From there I skip forward to 1953, and the return of the Ashes in coronation Year. Over to Rex Alston was written by the BBC commentator, one of the original members of the Test Match Special team. This was attritional cricket; the sides went to the final Test at the Oval with the series deadlocked at 0-0. But along the way there had been a famous rearguard action by Bailey and Watson, which denied Australia what had seemed certain victory at Lord’s. As Alston put it, “England achieved as gallant and meritorious a draw as the long records of Test history can show.” The exciting passages of play in this series were few and far between, but they are brought to life here.

On to 1954-55, and the series dominated by England’s Frank Tyson, at that time probably the world’s fastest bowler.

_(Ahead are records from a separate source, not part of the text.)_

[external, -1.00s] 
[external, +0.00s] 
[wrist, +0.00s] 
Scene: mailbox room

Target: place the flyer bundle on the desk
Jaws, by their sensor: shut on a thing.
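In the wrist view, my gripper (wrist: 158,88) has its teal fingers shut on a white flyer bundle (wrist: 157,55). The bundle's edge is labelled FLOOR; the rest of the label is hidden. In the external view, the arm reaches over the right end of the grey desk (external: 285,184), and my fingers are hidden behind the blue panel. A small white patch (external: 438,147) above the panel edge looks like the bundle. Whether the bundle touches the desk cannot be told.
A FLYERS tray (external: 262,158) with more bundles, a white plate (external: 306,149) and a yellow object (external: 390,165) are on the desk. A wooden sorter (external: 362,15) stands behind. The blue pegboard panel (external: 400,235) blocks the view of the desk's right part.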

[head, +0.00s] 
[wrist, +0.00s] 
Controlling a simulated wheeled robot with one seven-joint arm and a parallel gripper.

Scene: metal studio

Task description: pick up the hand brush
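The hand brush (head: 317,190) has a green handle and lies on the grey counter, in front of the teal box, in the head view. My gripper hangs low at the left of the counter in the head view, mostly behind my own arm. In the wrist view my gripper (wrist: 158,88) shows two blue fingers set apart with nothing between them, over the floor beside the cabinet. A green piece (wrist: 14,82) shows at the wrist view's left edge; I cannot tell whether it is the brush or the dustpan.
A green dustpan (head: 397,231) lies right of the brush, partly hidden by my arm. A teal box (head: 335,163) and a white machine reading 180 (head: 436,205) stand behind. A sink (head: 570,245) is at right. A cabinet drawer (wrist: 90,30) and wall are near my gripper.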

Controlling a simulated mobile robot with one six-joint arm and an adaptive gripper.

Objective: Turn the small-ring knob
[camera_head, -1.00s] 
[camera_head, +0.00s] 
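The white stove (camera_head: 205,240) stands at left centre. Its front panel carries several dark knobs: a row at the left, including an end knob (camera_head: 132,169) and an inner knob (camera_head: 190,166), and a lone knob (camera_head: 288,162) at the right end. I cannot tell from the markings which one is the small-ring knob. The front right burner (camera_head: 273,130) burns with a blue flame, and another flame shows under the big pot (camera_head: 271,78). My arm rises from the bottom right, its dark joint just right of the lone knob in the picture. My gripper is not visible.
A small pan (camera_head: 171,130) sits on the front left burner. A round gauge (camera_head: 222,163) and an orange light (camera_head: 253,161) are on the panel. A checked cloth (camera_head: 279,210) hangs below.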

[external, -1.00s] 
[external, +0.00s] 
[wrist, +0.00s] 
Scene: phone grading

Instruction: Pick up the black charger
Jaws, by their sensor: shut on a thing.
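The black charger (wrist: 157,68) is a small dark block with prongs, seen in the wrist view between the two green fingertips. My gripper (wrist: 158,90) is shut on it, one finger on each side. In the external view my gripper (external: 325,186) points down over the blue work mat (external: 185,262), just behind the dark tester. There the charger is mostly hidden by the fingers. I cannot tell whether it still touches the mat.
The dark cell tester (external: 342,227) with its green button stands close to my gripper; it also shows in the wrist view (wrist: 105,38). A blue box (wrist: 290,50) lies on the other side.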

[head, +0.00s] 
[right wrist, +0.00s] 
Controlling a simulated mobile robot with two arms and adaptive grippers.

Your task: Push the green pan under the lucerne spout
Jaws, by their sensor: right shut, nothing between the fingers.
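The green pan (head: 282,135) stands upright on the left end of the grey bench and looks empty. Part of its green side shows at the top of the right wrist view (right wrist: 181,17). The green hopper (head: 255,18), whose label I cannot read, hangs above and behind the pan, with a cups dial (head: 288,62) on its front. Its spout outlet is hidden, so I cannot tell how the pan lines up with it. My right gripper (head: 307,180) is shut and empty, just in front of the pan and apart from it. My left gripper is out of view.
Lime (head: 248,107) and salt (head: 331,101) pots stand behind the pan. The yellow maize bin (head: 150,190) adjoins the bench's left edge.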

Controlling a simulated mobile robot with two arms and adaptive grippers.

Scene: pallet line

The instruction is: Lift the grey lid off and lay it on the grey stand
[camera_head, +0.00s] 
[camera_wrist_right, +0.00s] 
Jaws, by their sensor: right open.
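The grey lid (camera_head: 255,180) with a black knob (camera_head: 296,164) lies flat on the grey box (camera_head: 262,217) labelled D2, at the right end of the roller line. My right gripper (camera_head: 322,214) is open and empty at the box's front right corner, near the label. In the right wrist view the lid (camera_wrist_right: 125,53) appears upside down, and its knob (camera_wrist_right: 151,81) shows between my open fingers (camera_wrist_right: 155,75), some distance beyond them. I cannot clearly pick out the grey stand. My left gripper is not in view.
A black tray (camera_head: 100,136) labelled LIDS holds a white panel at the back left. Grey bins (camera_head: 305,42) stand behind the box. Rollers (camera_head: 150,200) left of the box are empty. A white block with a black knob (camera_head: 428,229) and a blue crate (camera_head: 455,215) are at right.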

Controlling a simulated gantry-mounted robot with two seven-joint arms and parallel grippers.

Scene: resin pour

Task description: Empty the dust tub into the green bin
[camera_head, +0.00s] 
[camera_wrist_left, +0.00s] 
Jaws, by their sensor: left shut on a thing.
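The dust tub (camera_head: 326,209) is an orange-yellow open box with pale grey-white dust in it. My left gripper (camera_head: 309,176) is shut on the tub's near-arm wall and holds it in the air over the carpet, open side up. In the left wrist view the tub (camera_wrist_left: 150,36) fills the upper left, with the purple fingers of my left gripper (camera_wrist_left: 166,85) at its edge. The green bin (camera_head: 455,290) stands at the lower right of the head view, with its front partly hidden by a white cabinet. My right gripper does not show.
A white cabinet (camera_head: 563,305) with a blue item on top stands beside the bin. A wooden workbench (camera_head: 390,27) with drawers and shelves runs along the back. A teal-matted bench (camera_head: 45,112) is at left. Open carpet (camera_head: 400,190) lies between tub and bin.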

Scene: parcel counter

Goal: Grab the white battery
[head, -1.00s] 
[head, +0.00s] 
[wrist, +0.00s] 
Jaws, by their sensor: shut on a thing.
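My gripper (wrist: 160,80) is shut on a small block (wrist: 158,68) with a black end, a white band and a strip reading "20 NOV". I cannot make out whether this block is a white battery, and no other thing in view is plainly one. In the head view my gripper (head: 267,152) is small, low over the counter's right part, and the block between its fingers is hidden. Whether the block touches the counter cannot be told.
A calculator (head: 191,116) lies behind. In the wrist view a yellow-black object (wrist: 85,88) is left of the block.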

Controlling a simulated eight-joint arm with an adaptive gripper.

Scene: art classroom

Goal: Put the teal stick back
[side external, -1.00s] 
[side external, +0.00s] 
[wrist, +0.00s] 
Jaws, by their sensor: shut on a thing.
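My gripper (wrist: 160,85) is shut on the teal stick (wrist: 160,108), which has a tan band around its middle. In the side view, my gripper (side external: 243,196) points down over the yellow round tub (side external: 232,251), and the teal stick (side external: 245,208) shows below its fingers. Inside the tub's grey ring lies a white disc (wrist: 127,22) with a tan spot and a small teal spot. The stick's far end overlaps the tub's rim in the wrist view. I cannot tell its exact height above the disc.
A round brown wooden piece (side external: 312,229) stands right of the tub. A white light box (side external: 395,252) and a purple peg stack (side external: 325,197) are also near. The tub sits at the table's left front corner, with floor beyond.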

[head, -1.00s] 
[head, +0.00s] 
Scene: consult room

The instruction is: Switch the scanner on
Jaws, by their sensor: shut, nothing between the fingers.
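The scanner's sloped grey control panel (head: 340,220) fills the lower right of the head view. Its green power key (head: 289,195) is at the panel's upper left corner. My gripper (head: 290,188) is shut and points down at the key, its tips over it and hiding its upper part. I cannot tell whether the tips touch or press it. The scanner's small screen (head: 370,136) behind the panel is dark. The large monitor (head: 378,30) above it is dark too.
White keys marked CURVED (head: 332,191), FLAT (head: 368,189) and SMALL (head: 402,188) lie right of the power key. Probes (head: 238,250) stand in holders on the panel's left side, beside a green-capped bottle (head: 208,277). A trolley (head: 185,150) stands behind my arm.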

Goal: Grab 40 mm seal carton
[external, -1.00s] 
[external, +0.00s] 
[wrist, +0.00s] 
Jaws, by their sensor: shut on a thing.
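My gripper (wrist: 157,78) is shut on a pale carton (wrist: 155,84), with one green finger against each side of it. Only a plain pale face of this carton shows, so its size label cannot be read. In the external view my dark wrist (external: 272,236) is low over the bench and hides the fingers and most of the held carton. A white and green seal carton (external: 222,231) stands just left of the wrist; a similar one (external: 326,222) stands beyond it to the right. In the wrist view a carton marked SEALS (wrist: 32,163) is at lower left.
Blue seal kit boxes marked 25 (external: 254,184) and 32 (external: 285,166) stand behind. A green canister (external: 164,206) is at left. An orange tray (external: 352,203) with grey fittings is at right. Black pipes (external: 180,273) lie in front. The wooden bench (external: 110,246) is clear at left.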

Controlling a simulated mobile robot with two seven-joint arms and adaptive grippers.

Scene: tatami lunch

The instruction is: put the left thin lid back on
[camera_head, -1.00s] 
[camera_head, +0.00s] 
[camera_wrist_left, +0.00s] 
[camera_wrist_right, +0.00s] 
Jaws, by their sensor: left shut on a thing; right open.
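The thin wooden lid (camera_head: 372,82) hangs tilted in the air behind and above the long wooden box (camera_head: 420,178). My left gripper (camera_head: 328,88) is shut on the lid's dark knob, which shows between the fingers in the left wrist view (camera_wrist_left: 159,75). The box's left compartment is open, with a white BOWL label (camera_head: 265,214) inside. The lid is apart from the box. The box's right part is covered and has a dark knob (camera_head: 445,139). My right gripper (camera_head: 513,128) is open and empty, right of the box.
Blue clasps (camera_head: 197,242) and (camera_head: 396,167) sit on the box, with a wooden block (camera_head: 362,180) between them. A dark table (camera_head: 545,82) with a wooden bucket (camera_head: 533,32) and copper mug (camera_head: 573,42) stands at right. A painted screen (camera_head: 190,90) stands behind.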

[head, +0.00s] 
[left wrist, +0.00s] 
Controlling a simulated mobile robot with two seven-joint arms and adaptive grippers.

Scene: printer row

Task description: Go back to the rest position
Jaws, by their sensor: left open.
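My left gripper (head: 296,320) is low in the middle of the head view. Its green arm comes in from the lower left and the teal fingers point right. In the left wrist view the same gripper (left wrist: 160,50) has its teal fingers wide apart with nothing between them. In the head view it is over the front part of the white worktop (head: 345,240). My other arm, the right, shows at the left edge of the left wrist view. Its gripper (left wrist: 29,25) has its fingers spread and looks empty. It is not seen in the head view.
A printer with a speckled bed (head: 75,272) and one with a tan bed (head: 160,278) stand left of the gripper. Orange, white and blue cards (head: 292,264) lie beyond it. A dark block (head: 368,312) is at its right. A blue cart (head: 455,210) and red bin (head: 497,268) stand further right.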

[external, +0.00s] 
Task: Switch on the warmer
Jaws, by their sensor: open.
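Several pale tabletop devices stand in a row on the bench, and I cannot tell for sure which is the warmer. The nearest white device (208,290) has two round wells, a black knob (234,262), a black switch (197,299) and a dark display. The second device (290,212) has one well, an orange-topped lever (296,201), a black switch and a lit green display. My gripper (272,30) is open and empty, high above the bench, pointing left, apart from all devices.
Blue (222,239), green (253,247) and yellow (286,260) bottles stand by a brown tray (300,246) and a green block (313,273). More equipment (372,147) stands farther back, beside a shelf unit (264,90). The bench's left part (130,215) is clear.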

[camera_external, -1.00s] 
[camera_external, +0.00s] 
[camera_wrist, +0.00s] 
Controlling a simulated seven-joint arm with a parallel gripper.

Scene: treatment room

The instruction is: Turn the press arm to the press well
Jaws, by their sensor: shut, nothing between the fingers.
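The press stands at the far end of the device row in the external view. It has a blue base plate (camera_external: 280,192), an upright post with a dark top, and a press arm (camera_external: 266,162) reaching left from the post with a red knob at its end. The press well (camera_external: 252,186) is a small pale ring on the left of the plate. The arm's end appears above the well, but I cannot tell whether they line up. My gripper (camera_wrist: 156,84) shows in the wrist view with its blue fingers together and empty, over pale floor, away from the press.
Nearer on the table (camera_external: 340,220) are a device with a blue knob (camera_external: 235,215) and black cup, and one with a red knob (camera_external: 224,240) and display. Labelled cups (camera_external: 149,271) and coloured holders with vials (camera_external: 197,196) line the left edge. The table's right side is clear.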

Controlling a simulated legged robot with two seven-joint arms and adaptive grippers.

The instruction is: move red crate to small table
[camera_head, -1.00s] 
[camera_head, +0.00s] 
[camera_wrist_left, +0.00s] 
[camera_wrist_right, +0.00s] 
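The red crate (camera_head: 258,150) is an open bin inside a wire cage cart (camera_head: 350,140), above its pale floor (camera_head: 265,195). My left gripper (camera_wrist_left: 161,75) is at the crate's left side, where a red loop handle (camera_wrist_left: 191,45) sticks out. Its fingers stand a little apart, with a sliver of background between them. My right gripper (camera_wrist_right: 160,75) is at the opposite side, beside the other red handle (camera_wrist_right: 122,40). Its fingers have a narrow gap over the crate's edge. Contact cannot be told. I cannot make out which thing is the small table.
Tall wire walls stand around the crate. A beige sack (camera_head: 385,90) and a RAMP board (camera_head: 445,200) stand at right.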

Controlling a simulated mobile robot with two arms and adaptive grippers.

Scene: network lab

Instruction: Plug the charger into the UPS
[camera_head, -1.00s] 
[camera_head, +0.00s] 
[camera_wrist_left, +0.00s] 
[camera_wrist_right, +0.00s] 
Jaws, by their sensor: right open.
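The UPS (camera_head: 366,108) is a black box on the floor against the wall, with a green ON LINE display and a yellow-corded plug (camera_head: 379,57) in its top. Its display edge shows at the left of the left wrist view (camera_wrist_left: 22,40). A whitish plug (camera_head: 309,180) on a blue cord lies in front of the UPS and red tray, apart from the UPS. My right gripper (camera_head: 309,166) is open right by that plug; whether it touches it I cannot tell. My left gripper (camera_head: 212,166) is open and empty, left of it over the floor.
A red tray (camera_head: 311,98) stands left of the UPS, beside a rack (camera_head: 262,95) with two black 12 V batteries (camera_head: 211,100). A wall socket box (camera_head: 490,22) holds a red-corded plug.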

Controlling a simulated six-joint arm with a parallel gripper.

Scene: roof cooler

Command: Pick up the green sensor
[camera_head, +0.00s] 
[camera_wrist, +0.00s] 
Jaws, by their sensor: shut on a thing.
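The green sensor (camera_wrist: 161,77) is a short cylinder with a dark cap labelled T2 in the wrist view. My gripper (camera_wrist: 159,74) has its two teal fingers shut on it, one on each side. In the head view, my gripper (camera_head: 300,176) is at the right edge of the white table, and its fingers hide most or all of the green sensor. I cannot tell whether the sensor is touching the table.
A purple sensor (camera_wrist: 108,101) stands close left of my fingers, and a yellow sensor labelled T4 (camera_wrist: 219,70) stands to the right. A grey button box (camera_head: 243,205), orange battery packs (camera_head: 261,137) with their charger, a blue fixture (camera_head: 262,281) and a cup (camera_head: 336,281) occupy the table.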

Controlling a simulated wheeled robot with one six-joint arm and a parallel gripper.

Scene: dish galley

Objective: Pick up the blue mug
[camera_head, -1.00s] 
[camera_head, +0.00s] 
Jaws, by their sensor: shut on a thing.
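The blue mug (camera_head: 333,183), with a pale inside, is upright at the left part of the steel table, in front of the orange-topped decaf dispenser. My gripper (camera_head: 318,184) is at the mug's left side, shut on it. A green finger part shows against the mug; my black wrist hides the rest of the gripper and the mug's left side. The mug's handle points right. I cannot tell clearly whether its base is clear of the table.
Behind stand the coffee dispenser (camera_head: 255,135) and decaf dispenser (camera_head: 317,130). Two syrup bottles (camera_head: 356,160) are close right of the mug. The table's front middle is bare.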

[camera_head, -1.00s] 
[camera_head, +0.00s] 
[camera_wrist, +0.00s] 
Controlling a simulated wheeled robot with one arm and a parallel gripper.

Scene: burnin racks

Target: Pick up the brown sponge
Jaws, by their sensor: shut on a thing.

The Fight for the Ashes (I seem to have seen that title before) by AG ‘Johnny’ Moyes, is a thorough account of the retention of the urn under Hutton in what proved to be his final Test series. Not only do we have full reports and scorecards for each match, we are even told of the takings for minor ‘up-country’ games.

In England Down Under John Kay managed to write an absorbing book about a series which was deadly tedious at times (in the second innings at Brisbane, England batted 119 eight-ball overs for 198). Peter May’s squad was reckoned to be the strongest ever sent to Australia, but repeated batting failures – they never reached 300 in a Test – saw them beaten 4-0. The controversy about the actions of several bowlers is dealt with head-on and with common sense.

Ray Lindwall had retired, thankfully for England batsmen, by 1961 and instead travelled to England to report on the series and write The Challenging Tests. The Ashes were retained by Australia by winning 2-1, the second of those successes coming in a thrilling match at Old Trafford. Lindwall calls it “the best Test match I have ever seen – outside that tied game between Australia and the West Indies at Brisbane.” It was the occasion when England, chasing 256, were comfortably placed at 150 for 1, only to collapse to Benaud going round the wicket.

The Ashes stayed in Australia in 1963 after the return series was drawn 1-1 – the first of three such results in the decade. Australia ’63 by Alan Ross is a book more absorbing than much of the cricket must have been. He writes in a quirky style, not unlike Alan Gibson (who never reported on an Ashes tour to my knowledge, being more content ensconced in the bar at Taunton or Bristol), and tells us as much about the city, and his travels in Australia, as he does about the cricket itself. In particular he seems to have lingered for some time in America on the trip home. Again this looked a strong England team on paper, but “only three of (Dexter’s) side could be said to have come off in the accepted sense – Trueman, Titmus and Barrington.” And the first of those would not come again, except as a welcome guest.

I have something of a gap where the late ’60s is concerned so on we go to 1972, and a somewhat older (and even wiser) John Arlott. The Ashes 1972 tells the story of Massie and Lillee, the emergence of Greig and the farewell of D’Oliveira. It was a fascinating, see-saw series in which neither side reached 400. England’s bowling heroes were Underwood, whose 16 wickets came in two matches once the ineffective Gifford had made way, and Snow, of whom Arlott writes “reached his technical and temperamental peak in the series of 1972.” Along with Illingworth and the aforementioned Australian pair the Sussex paceman has a chapter to himself. Massie, of course, was the ultimate shooting star.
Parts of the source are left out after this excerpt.